──────── Source excerpt ────────

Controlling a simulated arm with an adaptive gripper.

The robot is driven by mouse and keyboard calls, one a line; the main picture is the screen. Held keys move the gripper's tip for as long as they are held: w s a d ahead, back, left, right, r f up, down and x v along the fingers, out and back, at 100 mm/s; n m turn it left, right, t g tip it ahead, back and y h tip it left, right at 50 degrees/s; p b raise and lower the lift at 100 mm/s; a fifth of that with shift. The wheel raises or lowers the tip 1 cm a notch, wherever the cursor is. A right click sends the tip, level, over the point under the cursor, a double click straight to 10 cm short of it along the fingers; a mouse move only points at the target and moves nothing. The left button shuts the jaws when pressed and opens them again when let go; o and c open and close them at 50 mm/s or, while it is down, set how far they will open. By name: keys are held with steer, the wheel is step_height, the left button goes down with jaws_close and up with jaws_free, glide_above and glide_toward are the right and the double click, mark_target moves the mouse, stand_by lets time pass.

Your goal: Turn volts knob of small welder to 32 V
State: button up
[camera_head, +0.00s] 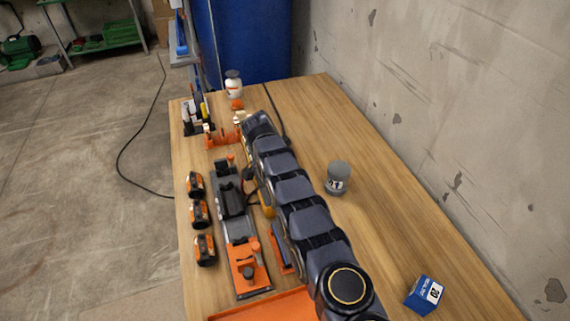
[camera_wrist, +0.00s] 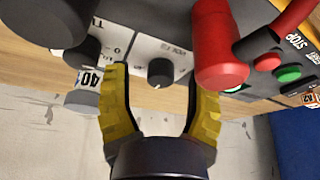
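In the wrist view the welder's pale front panel (camera_wrist: 148,48) appears upside down, with lettering that reads as VOLTS beside a small round black knob (camera_wrist: 160,72). A light mark shows at the knob's lower edge in the picture; the voltage it points to is not readable. My gripper (camera_wrist: 160,80) is open, with one yellow finger on each side of the knob. A visible gap separates each finger from the knob, and nothing is held. In the head view my arm hides the welder and the gripper.
In the wrist view a red cylinder (camera_wrist: 219,48) is close to the right finger, with green (camera_wrist: 288,74) and red buttons beyond. The head view shows a wooden bench (camera_head: 390,230), a grey jar (camera_head: 338,178), a blue box (camera_head: 425,295) and orange-black items (camera_head: 200,214) at left.

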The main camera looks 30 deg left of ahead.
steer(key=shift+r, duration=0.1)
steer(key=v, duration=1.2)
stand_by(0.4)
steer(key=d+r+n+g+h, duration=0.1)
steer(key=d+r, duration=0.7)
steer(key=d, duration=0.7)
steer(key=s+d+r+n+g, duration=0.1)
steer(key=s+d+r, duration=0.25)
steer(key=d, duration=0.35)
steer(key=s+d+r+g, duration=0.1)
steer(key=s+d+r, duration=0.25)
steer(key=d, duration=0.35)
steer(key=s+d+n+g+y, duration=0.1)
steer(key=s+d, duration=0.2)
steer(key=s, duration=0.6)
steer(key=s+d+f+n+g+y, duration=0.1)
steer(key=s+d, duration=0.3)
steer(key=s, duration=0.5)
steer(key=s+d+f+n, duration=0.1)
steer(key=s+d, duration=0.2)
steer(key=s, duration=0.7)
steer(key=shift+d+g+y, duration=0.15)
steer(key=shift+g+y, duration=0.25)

────────

Aim of the task: Return the listing above word for word, with the pictures removed.

Solution:
Controlling a simulated arm with an adaptive gripper.

The robot is driven by mouse and keyboard calls, one a line; the main picture is the screen. Held keys move the gripper's tip for as long as they are held: w s a d ahead, back, left, right, r f up, down and x v along the fingers, out and back, at 100 mm/s; n m turn it left, right, t g tip it ahead, back and y h tip it left, right at 50 degrees/s; p b raise and lower the lift at 100 mm/s; a fifth of that with shift. The wheel raises or lowers the tip 1 cm a notch, wherever the cursor is. A right click sends the tip, level, over the point under the cursor, a double click straight to 10 cm short of it along the fingers; a mouse move only points at the target and moves nothing. The left button shuts the jaws when pressed and opens them again when let go; o and c open and close them at 50 mm/s or, while it is down, set how far they will open. By name: keys are held with steer, the wheel is step_height, the left button goes down with jaws_close and up with jaws_free, glide_above and glide_toward are the right and the double click, mark_target moves the mouse, stand_by lets time pass.

Your goal: Turn volts knob of small welder to 32 V
State: button up
[camera_head, +0.00s] 
[camera_wrist, +0.00s] 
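In the wrist view the welder's pale front panel (camera_wrist: 148,48) appears upside down, with lettering that reads as VOLTS beside a small round black knob (camera_wrist: 160,72). A light mark shows at the knob's lower edge in the picture; the voltage it points to is not readable. My gripper (camera_wrist: 160,80) is open, with one yellow finger on each side of the knob. A visible gap separates each finger from the knob, and nothing is held. In the head view my arm hides the welder and the gripper.
In the wrist view a red cylinder (camera_wrist: 219,48) is close to the right finger, with green (camera_wrist: 288,74) and red buttons beyond. The head view shows a wooden bench (camera_head: 390,230), a grey jar (camera_head: 338,178), a blue box (camera_head: 425,295) and orange-black items (camera_head: 200,214) at left.

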The main camera looks 30 deg left of ahead.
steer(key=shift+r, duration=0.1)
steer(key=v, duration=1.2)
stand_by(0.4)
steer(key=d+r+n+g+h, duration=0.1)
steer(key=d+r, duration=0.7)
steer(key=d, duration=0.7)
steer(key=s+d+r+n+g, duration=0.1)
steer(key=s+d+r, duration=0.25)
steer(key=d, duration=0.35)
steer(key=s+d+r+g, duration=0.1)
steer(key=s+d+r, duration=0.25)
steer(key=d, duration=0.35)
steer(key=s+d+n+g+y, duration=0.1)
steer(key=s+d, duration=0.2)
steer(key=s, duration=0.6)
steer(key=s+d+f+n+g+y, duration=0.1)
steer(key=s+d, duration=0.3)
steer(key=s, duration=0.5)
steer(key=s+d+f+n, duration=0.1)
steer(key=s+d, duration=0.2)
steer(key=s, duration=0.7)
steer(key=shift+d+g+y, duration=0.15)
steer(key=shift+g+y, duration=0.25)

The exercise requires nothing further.